4.À travers vous, Monsieur le Cardinal, je confie la nouvelle formation à l’Université, en assignant la direction au Recteur Magnifique pour que soit garantie une formation scientifique spécifique de prêtres, de consacrés et de laïcs. Les évêques diocésains, les Ordinaires militaires, les Conférences épiscopales, les supérieurs des différentes formes de vie consacrée féminine et masculine, les responsables d’associations et de mouvements de laïcs et tous ceux qui le désirent, pourront regarder avec confiance les Sciences de la Paix, pour promouvoir une préparation adéquate d’acteurs de paix actuels et futurs.
Face à cette tâche, j’espère que, dans le service quotidien rendu au Siège de Pierre, toute la communauté universitaire du Latran – enseignants, étudiants et tout le personnel – se sentira impliquée pour jeter les semences de la culture de la paix. Une œuvre qui commence par l’écoute, le professionnalisme et le dévouement, toujours accompagnés de l’humilité, la douceur et la volonté de se faire tout à tous.

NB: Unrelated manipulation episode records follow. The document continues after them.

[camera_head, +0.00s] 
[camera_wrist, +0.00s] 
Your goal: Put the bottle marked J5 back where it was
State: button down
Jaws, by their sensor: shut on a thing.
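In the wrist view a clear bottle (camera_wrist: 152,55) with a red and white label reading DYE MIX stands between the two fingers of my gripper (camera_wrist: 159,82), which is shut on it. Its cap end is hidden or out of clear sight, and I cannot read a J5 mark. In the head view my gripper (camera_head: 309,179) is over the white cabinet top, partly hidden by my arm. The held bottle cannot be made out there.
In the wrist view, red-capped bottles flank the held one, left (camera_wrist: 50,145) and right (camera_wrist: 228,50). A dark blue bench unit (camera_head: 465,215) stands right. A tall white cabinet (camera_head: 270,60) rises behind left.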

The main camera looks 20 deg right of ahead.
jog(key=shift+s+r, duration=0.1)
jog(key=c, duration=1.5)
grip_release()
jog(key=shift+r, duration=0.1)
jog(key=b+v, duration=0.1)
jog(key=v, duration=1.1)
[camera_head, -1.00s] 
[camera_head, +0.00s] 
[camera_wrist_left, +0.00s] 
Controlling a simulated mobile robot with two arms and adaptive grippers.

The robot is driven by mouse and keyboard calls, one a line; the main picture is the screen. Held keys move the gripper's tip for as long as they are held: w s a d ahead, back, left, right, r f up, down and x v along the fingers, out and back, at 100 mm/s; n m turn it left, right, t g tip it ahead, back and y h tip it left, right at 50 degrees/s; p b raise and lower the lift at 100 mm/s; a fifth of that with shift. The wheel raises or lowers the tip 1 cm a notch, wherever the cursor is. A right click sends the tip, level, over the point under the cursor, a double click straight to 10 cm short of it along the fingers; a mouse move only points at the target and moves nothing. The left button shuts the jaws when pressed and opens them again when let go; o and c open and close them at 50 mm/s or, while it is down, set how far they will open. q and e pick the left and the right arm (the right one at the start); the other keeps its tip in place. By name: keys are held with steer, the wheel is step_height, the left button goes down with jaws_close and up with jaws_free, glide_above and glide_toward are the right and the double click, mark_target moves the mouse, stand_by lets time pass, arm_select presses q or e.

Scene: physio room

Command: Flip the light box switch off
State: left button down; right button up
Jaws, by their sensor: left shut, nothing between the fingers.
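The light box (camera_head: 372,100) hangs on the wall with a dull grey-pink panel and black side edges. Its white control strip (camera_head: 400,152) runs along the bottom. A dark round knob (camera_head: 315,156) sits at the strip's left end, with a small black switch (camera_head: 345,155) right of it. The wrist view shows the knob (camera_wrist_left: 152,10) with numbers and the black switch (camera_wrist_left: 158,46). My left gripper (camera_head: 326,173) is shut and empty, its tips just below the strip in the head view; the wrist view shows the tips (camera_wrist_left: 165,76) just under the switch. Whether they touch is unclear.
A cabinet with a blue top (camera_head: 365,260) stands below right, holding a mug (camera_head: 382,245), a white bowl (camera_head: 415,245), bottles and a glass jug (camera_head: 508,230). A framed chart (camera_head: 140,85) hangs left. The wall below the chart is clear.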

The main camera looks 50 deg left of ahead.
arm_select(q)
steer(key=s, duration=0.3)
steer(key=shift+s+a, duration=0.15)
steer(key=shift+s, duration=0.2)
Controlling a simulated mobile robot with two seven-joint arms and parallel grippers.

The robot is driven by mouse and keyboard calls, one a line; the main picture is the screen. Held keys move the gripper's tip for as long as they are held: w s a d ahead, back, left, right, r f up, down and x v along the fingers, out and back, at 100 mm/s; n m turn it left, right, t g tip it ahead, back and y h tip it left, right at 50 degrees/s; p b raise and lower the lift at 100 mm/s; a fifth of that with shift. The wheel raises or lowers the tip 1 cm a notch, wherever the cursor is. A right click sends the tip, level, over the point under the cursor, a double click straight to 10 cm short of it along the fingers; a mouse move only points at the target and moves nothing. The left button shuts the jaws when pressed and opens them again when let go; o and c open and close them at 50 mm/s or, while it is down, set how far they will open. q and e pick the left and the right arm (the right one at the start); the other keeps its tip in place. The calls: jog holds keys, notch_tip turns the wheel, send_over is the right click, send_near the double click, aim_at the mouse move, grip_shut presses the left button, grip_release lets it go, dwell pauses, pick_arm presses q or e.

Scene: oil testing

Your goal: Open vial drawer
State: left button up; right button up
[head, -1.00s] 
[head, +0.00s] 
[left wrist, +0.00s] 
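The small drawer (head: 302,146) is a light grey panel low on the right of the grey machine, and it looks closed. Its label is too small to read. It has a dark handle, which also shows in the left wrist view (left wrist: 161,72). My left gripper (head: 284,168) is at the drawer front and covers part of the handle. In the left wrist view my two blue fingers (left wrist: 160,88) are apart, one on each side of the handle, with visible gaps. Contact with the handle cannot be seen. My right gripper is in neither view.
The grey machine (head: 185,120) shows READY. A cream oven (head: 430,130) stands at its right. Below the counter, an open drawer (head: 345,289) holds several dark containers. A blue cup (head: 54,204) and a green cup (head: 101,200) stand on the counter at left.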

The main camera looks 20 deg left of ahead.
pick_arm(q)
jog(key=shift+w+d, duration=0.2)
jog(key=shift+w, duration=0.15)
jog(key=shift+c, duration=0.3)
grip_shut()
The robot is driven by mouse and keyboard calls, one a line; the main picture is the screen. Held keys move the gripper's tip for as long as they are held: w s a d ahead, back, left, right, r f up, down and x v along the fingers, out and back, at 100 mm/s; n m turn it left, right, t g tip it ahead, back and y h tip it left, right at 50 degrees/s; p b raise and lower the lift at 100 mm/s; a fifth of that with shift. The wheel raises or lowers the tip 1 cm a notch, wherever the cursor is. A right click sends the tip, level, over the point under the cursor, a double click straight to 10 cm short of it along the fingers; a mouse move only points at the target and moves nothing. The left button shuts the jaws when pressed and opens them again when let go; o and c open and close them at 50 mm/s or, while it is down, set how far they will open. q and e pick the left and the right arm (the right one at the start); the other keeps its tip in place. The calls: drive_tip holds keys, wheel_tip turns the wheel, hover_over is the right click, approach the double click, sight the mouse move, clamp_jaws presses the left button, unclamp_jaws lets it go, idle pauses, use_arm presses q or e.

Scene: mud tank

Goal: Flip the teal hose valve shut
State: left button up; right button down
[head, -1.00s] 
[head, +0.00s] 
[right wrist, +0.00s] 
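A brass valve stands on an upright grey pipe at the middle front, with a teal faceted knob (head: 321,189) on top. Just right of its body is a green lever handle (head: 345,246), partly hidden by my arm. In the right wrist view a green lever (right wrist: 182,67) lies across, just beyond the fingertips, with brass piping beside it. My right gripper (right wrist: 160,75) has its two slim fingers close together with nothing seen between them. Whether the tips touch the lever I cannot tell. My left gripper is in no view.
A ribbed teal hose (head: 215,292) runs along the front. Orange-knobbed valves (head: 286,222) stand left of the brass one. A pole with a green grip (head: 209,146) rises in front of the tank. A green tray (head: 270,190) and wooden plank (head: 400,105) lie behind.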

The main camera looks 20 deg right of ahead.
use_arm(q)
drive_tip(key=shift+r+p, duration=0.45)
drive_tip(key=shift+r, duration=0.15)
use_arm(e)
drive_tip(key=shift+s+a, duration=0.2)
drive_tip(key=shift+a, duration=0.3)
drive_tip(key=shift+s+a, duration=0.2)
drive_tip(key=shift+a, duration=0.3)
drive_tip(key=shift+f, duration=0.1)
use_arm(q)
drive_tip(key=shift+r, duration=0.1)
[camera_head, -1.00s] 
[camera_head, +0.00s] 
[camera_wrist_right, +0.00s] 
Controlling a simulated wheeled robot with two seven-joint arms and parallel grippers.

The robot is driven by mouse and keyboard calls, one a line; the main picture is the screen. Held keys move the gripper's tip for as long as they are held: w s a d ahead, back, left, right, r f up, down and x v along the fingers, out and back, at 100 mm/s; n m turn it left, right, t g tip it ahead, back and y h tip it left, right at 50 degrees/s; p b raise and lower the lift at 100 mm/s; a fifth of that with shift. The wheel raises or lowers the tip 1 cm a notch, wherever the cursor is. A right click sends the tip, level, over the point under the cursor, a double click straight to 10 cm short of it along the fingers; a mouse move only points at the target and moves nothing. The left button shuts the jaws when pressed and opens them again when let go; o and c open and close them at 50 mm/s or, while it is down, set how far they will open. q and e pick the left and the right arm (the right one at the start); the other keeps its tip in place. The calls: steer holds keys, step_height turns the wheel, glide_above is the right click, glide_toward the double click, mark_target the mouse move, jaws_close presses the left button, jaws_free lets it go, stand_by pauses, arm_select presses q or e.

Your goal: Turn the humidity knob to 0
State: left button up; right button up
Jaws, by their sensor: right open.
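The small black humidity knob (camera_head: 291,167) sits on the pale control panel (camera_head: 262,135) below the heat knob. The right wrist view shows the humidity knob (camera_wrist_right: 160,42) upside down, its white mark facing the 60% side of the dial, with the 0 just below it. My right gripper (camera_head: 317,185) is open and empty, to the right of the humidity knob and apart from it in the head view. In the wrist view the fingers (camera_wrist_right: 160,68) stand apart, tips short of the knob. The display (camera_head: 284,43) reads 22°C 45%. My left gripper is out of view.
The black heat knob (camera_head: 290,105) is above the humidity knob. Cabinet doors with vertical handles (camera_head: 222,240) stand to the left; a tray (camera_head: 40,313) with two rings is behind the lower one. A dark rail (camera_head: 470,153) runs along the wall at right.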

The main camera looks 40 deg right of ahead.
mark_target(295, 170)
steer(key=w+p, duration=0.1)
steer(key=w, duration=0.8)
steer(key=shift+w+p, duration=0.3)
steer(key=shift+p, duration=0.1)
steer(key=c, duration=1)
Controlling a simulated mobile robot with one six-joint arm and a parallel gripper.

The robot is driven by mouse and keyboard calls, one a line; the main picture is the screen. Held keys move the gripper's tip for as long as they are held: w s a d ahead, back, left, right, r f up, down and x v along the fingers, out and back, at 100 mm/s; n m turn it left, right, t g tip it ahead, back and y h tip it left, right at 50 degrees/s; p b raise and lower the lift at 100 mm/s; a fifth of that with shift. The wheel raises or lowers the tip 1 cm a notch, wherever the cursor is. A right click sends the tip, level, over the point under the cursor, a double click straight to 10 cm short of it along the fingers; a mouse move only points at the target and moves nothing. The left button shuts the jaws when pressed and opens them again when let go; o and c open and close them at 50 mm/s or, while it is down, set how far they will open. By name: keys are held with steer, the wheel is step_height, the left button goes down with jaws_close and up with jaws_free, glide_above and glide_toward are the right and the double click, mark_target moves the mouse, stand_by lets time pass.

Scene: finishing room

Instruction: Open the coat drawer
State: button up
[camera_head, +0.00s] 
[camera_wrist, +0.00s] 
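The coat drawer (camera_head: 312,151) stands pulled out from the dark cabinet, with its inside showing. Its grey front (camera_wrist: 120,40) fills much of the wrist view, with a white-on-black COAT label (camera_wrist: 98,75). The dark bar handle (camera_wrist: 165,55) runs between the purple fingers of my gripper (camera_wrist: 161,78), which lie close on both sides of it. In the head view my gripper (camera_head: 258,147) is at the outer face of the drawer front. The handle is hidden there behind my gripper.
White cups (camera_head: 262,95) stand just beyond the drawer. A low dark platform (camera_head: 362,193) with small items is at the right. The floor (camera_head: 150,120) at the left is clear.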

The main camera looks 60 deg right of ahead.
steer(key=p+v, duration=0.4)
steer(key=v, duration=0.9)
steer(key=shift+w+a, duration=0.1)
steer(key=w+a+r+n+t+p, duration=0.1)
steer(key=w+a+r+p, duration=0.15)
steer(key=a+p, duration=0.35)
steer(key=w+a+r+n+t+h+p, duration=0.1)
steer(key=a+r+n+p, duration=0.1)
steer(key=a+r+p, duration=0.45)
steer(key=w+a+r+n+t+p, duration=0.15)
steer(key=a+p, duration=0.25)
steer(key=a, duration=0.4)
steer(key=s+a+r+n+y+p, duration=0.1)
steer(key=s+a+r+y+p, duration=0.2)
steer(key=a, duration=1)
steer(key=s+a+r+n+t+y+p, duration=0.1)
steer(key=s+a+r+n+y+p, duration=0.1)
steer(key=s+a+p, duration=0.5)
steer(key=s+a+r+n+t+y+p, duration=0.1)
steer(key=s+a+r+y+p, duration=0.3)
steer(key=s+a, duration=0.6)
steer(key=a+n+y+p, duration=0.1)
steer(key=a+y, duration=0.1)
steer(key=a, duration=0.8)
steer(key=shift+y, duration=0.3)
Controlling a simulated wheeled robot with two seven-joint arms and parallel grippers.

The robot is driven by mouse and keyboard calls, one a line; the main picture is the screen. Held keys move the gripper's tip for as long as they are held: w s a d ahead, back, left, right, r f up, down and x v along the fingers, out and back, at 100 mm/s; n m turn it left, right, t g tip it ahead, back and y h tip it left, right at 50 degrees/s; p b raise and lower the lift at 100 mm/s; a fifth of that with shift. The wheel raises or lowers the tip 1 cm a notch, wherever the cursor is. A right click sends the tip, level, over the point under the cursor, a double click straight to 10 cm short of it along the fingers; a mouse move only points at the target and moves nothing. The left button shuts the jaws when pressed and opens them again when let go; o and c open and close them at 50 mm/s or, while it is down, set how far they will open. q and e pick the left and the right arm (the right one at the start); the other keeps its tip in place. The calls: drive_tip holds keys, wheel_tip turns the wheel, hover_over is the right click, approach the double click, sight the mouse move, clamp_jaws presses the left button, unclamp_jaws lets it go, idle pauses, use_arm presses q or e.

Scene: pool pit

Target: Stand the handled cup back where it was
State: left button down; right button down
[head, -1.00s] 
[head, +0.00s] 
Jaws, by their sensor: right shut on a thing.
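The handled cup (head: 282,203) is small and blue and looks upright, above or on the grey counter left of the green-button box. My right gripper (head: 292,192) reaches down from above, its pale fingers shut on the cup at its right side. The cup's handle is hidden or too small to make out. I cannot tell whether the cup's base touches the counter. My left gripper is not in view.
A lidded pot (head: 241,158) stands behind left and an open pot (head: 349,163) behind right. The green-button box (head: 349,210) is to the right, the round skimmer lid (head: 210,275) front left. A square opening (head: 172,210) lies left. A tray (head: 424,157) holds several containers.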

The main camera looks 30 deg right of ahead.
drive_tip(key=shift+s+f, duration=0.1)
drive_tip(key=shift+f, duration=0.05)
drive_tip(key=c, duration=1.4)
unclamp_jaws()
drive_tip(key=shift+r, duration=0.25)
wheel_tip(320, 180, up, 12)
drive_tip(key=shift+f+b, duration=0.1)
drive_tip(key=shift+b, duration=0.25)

Je place sous la protection de mes deux saints prédécesseurs, Jean XXIII et Paul VI, véritables hérauts de la paix dans le monde, et qui ont tant contribué au développement du magistère dans ce domaine, ce nouveau fruit de la sollicitude de l’Église, le confiant à Marie Reine de la Paix, pour qu’elle nous aide à comprendre et à vivre cette fraternité que demande le cœur de son Fils et de laquelle découle la vraie paix.